"""

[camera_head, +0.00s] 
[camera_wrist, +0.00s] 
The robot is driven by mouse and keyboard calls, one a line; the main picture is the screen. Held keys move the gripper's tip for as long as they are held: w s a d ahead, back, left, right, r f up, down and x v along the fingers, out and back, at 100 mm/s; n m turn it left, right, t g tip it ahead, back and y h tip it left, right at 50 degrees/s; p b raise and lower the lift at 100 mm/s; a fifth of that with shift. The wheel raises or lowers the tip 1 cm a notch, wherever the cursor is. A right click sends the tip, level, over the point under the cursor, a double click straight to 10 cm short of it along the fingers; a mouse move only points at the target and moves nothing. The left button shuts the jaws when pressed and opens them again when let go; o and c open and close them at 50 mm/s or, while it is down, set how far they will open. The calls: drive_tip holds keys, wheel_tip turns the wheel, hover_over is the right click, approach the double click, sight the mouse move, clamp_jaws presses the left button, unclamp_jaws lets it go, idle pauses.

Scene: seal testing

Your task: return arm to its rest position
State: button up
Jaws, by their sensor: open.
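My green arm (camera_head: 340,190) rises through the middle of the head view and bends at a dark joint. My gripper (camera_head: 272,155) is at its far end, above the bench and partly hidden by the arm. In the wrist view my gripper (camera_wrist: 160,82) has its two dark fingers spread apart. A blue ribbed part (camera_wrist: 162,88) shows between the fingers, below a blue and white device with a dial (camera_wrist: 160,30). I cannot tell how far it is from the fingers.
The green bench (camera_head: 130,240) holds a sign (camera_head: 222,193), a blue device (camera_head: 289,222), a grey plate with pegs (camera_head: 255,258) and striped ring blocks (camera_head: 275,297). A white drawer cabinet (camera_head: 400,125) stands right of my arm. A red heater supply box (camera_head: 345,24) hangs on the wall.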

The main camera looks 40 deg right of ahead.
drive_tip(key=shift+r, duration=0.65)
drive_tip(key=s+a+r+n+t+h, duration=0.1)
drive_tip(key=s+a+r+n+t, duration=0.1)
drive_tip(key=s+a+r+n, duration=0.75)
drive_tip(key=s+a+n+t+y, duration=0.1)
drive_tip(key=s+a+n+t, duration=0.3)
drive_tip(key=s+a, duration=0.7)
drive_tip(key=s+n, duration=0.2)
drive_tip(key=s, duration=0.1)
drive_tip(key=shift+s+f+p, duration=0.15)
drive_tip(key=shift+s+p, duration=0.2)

"""

__DIRECTIONS__. Every line above should be printed again exactly as it stands.

__THE RESULT__.
[camera_head, +0.00s] 
[camera_wrist, +0.00s] 
The robot is driven by mouse and keyboard calls, one a line; the main picture is the screen. Held keys move the gripper's tip for as long as they are held: w s a d ahead, back, left, right, r f up, down and x v along the fingers, out and back, at 100 mm/s; n m turn it left, right, t g tip it ahead, back and y h tip it left, right at 50 degrees/s; p b raise and lower the lift at 100 mm/s; a fifth of that with shift. The wheel raises or lowers the tip 1 cm a notch, wherever the cursor is. A right click sends the tip, level, over the point under the cursor, a double click straight to 10 cm short of it along the fingers; a mouse move only points at the target and moves nothing. The left button shuts the jaws when pressed and opens them again when let go; o and c open and close them at 50 mm/s or, while it is down, set how far they will open. The calls: drive_tip holds keys, wheel_tip turns the wheel, hover_over is the right click, approach the double click, sight the mouse move, clamp_jaws presses the left button, unclamp_jaws lets it go, idle pauses.

Scene: seal testing

Your task: return arm to its rest position
State: button up
Jaws, by their sensor: open.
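My green arm (camera_head: 340,190) rises through the middle of the head view and bends at a dark joint. My gripper (camera_head: 272,155) is at its far end, above the bench and partly hidden by the arm. In the wrist view my gripper (camera_wrist: 160,82) has its two dark fingers spread apart. A blue ribbed part (camera_wrist: 162,88) shows between the fingers, below a blue and white device with a dial (camera_wrist: 160,30). I cannot tell how far it is from the fingers.
The green bench (camera_head: 130,240) holds a sign (camera_head: 222,193), a blue device (camera_head: 289,222), a grey plate with pegs (camera_head: 255,258) and striped ring blocks (camera_head: 275,297). A white drawer cabinet (camera_head: 400,125) stands right of my arm. A red heater supply box (camera_head: 345,24) hangs on the wall.

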The main camera looks 40 deg right of ahead.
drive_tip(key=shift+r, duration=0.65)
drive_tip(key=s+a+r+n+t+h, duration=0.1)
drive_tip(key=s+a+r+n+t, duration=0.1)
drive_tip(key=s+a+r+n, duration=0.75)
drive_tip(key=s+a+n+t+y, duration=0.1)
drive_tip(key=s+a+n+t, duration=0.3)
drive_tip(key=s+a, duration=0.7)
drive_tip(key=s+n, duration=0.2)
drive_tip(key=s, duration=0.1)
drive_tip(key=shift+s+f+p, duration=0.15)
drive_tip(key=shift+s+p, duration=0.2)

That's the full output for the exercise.